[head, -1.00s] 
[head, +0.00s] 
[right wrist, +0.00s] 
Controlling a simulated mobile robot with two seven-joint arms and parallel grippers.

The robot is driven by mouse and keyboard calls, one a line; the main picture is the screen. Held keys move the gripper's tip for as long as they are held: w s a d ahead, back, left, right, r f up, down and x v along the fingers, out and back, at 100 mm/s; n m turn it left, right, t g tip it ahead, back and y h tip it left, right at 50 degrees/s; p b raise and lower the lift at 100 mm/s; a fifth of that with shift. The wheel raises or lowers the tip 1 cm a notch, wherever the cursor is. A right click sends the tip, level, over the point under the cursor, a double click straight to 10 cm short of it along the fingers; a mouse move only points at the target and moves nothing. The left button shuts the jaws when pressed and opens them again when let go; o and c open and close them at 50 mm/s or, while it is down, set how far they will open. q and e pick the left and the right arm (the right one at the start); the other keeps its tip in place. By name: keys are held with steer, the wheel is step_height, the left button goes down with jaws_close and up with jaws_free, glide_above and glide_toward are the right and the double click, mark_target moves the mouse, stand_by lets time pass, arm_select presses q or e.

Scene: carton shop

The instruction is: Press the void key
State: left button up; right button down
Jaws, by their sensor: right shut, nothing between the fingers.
+ + + + +
• **Stated goal**
Repeat the whole listing exactly, keeping every line intact.

• **Answer below**
[head, -1.00s] 
[head, +0.00s] 
[right wrist, +0.00s] 
Controlling a simulated mobile robot with two seven-joint arms and parallel grippers.

The robot is driven by mouse and keyboard calls, one a line; the main picture is the screen. Held keys move the gripper's tip for as long as they are held: w s a d ahead, back, left, right, r f up, down and x v along the fingers, out and back, at 100 mm/s; n m turn it left, right, t g tip it ahead, back and y h tip it left, right at 50 degrees/s; p b raise and lower the lift at 100 mm/s; a fifth of that with shift. The wheel raises or lowers the tip 1 cm a notch, wherever the cursor is. A right click sends the tip, level, over the point under the cursor, a double click straight to 10 cm short of it along the fingers; a mouse move only points at the target and moves nothing. The left button shuts the jaws when pressed and opens them again when let go; o and c open and close them at 50 mm/s or, while it is down, set how far they will open. q and e pick the left and the right arm (the right one at the start); the other keeps its tip in place. By name: keys are held with steer, the wheel is step_height, the left button goes down with jaws_close and up with jaws_free, glide_above and glide_toward are the right and the double click, mark_target moves the mouse, stand_by lets time pass, arm_select presses q or e.

Scene: carton shop

The instruction is: Press the void key
State: left button up; right button down
Jaws, by their sensor: right shut, nothing between the fingers.

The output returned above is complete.